Falta, encurtando razões, dinheiro para o essencial, para se tocar dignamente a
vida. Mas sobra dinheiro graúdo – e como! – para paranoicas “aventuras
armamentistas”. No cruel capítulo das assim chamadas “guerras inúteis” –
expressão cunhada pelo presidente Donald Trump numa fala pacifista não abonada
pelos seus atos –, puxados pelos Estados Unidos e pela China, os gastos bélicos
globais disparam há anos. Segundo o Instituto Nacional de Estudos Estratégicos,
sediado em Londres, o mundo deu, em 2019, o maior salto registrado numa década nas
despesas com armamentos. Implicando somas astronômicas, mais do que suficientes
pra aplacar todo o sofrimento humano, a elevação, nesses gastos, foi de 4% em
relação a 2018. Isso, somado a outras evidências alarmantes, fez com que os
ponteiros do célebre “Relógio do Juízo Final”, concebido por conceituados
cientistas, se acercassem das batidas fatídicas das 24 horas.
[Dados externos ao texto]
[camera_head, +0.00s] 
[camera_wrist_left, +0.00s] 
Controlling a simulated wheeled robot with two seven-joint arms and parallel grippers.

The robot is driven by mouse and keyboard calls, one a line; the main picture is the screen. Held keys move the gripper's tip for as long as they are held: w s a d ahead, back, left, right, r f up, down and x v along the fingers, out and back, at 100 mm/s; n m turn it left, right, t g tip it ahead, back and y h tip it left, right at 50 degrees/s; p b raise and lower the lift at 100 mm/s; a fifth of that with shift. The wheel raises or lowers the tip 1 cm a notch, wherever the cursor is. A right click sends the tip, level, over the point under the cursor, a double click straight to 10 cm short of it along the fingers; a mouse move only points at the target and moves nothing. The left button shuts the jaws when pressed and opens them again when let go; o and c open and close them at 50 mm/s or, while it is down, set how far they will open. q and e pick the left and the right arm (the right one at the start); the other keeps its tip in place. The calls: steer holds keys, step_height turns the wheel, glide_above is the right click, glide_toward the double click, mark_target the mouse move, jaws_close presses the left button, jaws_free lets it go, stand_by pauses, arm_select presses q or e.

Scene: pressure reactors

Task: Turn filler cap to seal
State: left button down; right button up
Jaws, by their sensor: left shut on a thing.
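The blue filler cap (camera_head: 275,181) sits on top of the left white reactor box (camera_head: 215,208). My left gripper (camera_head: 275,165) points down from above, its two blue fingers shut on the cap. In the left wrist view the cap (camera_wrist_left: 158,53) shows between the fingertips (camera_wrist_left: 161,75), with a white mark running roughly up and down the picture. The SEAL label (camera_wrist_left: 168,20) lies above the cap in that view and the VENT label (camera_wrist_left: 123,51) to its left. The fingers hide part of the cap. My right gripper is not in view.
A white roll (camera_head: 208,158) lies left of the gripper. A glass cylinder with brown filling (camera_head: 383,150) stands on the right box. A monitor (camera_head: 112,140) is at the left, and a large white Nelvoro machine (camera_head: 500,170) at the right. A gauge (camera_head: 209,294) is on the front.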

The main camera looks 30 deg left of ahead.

Para se ter uma
ideia do quanto a insânia belicista dos “donos do mundo” molesta os sagrados interesses
da sociedade, aqui vem um dado comparativo estarrecedor. O custo de um único
porta-aviões equipado com sofisticados instrumentos de destruição é superior
aos PIBs de dezenas de países do terceiro mundo. E olhem que, singrando
ameaçadoramente os oceanos do mundo, as frotas navais das maiores potências são
compostas de dezenas dessas “cidadelas flutuantes”!
Tudo
quanto acima posto, acerca dos fatores causais dos flagelos que apoquentam bilhões
de criaturas, converge inexoravelmente para a admissão de que as estruturas sociais
dominantes carecem ser revistas, aprimoradas. Ouvir o grito do planeta é
preciso.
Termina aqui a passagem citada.